The ALJ determined that Sunoco’s sale of oil under the buy/sell agreements was not a “sale” of tangible personal property for purposes of computing the New York State receipts factor. In reaching that determination, the ALJ said:
The buy/sell agreements that petitioner participated in were exchanges of inventory and not receipts from the sales of tangible personal property. The word “sale” is not defined in Tax Law former § 210 (3) (a) (2) (A). Accordingly, it must be construed “according to its ordinary and accepted meaning at the time [of enactment]” (Matter of Catalyst Repository Sys., Inc., Tax Appeals Tribunal, July 24, 2019) (internal quotations omitted) quoting Gevorkyan v Judelson, 29 NY3d 452, 459 . Black’s Law Dictionary defines a sale as “[t]he transfer of property or title for a price” (see Sale, Black’s Law Dictionary 1337 [8th ed. 2004]).
Here, inventory was transferred, and other inventory was provided in return. According to petitioner’s response to the Division’s IDR number 6, there were occasions where the parties to a buy/sell agreement would also exchange the full monetary value of the Oil instead of the net difference between what was bought and what was sold. However, that does not change the substance of the transaction. The transaction at issue was not a sale for purposes of Tax Law former § 210 (3) (a) (2) (B). Oil would not have been provided in a buy/sell transaction if Oil was not also being acquired in return. Accordingly, petitioner’s sale side of the buy/sale transactions were not sales of tangible personal property constituting business receipts.
The ALJ essentially holds that a sale is not a “sale” for sales factor purposes unless cash is actually received in return for the property.
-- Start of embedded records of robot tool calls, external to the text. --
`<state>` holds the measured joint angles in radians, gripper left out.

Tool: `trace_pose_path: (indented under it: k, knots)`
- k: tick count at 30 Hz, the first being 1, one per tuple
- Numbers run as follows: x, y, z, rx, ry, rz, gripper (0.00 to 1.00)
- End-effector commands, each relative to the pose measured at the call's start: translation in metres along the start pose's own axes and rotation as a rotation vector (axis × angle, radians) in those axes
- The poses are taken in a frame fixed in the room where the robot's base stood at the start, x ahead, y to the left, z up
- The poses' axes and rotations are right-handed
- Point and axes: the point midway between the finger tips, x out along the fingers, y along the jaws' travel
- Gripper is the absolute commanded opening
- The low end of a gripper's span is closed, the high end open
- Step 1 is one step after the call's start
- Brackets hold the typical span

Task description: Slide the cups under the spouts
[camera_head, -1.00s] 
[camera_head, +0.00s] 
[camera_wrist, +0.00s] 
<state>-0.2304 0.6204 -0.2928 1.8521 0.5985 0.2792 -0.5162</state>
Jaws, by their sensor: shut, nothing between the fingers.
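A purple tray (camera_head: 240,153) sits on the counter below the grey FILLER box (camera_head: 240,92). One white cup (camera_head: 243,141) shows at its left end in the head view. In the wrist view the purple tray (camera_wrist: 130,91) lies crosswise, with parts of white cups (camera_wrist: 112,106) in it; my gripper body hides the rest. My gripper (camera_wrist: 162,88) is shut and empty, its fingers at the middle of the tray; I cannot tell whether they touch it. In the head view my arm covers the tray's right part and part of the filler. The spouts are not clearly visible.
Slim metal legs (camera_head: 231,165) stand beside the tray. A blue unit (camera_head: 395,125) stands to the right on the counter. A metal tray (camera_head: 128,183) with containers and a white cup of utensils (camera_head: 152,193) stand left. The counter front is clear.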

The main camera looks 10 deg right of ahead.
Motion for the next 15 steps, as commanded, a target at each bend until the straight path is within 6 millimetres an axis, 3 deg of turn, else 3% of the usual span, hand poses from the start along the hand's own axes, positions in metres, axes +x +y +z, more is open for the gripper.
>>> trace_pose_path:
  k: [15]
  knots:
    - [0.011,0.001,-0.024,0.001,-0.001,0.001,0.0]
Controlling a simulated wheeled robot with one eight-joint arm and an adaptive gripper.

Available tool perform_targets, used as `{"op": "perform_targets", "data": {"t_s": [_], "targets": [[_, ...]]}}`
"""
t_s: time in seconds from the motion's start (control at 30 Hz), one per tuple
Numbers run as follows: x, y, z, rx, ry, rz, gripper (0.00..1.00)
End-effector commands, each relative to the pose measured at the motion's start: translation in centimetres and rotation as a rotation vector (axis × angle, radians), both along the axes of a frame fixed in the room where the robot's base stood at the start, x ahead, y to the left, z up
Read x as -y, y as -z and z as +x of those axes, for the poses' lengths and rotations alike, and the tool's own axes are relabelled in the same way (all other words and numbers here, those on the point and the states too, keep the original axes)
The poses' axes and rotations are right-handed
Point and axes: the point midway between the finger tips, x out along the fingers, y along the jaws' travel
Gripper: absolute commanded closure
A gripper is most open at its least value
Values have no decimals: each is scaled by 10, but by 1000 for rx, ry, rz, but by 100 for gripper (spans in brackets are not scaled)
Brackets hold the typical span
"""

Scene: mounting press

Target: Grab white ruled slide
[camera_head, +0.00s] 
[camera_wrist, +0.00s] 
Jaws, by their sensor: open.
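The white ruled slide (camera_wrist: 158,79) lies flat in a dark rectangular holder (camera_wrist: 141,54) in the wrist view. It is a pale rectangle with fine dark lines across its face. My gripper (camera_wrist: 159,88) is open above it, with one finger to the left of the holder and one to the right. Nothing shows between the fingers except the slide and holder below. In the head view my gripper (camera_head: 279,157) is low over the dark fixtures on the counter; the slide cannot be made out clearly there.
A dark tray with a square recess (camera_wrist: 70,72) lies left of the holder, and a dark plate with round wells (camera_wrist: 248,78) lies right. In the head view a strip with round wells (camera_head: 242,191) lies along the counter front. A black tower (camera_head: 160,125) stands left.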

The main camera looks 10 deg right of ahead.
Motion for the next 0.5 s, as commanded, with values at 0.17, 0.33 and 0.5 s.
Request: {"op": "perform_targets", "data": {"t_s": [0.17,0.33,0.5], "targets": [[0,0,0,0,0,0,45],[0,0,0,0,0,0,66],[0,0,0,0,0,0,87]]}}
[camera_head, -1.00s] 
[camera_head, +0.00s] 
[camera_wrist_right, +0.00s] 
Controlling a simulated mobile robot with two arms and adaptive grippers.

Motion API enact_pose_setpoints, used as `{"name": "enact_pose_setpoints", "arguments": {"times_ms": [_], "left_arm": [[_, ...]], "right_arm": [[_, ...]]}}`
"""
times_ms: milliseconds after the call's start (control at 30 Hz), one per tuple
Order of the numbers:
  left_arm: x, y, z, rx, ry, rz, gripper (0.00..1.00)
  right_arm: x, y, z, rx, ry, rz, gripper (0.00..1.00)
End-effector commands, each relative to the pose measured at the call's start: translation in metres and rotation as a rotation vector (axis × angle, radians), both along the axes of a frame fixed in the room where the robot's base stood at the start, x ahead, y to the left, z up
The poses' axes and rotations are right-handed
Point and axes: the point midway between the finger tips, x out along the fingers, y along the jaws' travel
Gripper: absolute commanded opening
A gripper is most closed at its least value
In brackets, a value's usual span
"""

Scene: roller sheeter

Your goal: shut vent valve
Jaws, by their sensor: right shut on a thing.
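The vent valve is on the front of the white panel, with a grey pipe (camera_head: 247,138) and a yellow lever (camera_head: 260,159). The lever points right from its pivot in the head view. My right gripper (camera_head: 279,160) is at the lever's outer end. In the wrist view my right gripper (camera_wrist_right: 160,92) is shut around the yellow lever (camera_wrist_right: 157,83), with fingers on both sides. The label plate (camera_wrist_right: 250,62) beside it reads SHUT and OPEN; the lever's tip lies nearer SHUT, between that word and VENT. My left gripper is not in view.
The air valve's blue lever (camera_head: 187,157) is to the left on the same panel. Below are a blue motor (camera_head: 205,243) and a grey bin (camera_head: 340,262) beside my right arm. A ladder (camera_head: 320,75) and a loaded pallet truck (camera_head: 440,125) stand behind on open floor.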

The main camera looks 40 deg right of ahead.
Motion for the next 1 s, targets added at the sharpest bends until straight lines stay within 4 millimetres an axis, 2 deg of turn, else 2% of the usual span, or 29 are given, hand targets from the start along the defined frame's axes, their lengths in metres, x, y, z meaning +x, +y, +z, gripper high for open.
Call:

Sunoco sold the oil for a monetary price under the buy/sell arrangements, but collected only the net amount owed under the buy/sell on a monthly basis pursuant to the payment terms. Nevertheless, the ALJ determined that there was no “sale.”
This determination could have widespread, and probably unintended, results. Imagine a person wants to return a sweater ($50 sales price) at a retail store and while at the store finds a pair of pants ($50 sales price) that she likes and wants to purchase. Instead of returning the sweater, taking the $50, then purchasing the pants and passing that $50 back to the cashier, the person exchanges the sweater for the pants. Under the rationale in Sunoco, the sale of the pants is not a “sale” by the retailer. This is an extreme example, but there are many instances where counterparties to a transaction net payments to avoid the unnecessary trading of cash.
Sunoco’s motive for entering into the buy/sell arrangement was also considered in determining whether there was a “sale.” But why one enters into a transaction should have no bearing on whether there is a sale. Sunoco entered into the buy/sell contracts in order to acquire oil that it could more efficiently sell to its customers; that should not mean oil sold under the arrangements was not “sold.”
The ALJ also focused on the fact that the receipts from the buy/sell contracts were reported on Sunoco’s federal returns as offsets to its cost of goods sold instead of on Line 1 as “receipts.” But, as the taxpayer pointed out, whether the amount received on the sell side of the buy/sell contracts reduced the costs of goods sold deduction or increased its receipts had no impact on Sunoco’s federal taxable income.
In addition to the it should be noted that this case may not be consistent with the 2022 decision of the Appellate Division in BTG Pactual NY Corp. v. N.Y. State Tax Appeals Tribunal, 165 NYS3d 149 (App. Div. 3rd Dept., 2022). In that case, the Appellate Division determined that the doctrine of federal conformity did not necessarily apply for New York apportionment issues because there is no apportionment at the federal level.
While ALJ determinations are not precedential, practically speaking, this case could significantly impact the definition of “sale” for purposes of computing the Article 9-A receipts factor.